Write out exactly the lines of the entries below from the one holding "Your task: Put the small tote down" to the one holding "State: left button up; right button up", inclusive, and leave out all other lines.

*AVAILABLE DATA*.
= = = =

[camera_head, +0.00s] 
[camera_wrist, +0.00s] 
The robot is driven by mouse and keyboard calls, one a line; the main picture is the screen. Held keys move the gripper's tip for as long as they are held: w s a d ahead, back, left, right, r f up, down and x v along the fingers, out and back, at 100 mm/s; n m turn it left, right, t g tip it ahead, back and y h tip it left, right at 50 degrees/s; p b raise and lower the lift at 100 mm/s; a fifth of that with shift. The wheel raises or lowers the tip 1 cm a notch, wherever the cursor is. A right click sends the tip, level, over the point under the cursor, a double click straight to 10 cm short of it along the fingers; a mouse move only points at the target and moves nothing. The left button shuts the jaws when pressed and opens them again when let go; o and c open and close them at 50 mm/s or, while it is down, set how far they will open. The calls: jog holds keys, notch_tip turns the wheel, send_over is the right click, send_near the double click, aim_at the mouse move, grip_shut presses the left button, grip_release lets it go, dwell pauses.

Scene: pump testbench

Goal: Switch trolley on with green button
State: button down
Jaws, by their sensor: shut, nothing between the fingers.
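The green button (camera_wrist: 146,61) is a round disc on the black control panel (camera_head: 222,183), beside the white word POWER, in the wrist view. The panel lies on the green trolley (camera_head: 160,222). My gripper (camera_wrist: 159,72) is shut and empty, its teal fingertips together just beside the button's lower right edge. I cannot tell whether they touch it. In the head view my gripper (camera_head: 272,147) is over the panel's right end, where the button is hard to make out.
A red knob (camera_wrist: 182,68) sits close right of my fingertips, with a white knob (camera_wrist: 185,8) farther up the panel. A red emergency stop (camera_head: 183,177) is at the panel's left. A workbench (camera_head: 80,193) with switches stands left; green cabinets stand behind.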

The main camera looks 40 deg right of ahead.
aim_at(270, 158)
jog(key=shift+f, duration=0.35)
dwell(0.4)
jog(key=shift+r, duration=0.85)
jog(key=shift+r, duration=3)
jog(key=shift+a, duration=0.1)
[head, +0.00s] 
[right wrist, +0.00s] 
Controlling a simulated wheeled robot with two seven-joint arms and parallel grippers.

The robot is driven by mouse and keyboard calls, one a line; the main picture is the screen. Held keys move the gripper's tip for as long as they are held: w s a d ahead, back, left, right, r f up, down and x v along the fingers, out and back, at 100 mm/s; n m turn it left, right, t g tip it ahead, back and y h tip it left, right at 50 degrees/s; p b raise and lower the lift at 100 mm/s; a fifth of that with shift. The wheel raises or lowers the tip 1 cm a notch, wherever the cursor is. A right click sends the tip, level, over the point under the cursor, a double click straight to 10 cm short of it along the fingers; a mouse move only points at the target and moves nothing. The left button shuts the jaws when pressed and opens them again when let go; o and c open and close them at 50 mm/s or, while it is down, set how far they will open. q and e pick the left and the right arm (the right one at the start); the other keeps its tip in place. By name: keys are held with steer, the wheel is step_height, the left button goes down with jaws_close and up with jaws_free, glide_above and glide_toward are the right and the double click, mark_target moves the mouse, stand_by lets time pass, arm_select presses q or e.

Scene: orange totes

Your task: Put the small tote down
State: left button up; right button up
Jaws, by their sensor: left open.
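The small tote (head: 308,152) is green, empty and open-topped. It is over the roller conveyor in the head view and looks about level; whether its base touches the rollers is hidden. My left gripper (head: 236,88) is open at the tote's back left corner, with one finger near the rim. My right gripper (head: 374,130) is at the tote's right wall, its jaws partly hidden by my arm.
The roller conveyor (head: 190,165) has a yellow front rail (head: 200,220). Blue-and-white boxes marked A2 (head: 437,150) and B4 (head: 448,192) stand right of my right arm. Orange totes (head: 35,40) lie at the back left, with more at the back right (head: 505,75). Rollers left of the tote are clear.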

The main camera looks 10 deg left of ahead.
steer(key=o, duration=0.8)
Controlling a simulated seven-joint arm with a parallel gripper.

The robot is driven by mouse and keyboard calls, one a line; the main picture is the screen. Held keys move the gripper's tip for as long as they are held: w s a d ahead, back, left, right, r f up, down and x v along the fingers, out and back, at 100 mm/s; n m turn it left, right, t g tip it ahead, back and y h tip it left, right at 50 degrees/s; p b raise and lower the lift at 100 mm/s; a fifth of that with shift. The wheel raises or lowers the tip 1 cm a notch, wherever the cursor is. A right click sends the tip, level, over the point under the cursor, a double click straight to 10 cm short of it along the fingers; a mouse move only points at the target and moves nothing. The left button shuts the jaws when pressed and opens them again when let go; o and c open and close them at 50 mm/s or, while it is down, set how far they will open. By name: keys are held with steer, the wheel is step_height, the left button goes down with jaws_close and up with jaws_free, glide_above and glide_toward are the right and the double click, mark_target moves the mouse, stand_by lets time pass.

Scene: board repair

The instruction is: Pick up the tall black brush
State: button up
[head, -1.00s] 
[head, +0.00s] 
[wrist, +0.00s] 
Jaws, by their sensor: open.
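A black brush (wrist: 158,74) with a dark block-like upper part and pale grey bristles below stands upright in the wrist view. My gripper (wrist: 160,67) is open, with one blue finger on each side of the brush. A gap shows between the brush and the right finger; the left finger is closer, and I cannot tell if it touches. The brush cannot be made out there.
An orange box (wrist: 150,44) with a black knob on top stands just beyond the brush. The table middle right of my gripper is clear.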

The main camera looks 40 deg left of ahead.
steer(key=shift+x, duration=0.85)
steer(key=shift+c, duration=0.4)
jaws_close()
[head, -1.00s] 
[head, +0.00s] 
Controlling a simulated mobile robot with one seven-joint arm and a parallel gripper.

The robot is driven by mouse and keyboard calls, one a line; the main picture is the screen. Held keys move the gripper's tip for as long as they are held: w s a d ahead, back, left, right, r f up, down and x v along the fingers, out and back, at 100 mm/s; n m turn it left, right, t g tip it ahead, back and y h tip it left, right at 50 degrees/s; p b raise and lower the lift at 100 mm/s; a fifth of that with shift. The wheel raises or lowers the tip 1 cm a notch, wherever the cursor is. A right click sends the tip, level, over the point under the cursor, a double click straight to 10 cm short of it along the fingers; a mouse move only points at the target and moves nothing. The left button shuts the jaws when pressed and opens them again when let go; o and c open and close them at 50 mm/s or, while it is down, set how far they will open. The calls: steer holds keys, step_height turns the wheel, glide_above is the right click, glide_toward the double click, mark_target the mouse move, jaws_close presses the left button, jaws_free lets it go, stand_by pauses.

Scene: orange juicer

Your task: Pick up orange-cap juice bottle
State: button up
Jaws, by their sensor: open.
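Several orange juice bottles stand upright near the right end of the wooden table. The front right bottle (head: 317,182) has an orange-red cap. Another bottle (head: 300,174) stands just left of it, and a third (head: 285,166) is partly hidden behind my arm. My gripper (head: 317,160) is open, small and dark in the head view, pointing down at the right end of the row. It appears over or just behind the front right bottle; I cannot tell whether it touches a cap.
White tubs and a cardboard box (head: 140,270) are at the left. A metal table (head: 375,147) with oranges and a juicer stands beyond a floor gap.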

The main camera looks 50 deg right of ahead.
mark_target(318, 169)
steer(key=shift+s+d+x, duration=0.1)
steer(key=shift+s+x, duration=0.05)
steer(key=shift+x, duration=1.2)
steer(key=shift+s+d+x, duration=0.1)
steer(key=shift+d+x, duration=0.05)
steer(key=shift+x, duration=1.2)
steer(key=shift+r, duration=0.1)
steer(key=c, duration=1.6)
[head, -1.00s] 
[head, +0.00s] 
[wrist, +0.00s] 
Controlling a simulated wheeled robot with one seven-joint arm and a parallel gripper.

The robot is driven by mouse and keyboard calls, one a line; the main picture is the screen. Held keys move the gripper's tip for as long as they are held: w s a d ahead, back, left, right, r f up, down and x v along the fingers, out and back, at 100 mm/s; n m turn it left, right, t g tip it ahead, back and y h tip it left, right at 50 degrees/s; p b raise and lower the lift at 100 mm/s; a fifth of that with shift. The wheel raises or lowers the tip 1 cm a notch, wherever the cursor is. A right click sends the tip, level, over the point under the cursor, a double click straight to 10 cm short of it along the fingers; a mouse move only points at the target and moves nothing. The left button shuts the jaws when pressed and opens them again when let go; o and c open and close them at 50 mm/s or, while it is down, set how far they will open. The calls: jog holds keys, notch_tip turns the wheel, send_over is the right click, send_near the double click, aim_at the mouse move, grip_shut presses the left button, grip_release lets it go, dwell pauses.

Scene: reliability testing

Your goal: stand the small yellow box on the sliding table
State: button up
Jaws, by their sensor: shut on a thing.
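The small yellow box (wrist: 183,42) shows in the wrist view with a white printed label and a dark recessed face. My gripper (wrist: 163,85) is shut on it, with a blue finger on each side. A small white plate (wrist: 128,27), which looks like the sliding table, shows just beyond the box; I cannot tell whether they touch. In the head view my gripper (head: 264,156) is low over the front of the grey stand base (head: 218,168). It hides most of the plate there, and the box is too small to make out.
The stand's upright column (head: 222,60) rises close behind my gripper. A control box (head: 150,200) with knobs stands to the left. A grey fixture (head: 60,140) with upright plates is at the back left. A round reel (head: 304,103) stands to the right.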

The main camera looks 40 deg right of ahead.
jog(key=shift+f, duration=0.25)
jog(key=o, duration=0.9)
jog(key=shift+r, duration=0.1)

= = = =

*FINAL RESULT*.
Your task: Put the small tote down
State: left button up; right button up

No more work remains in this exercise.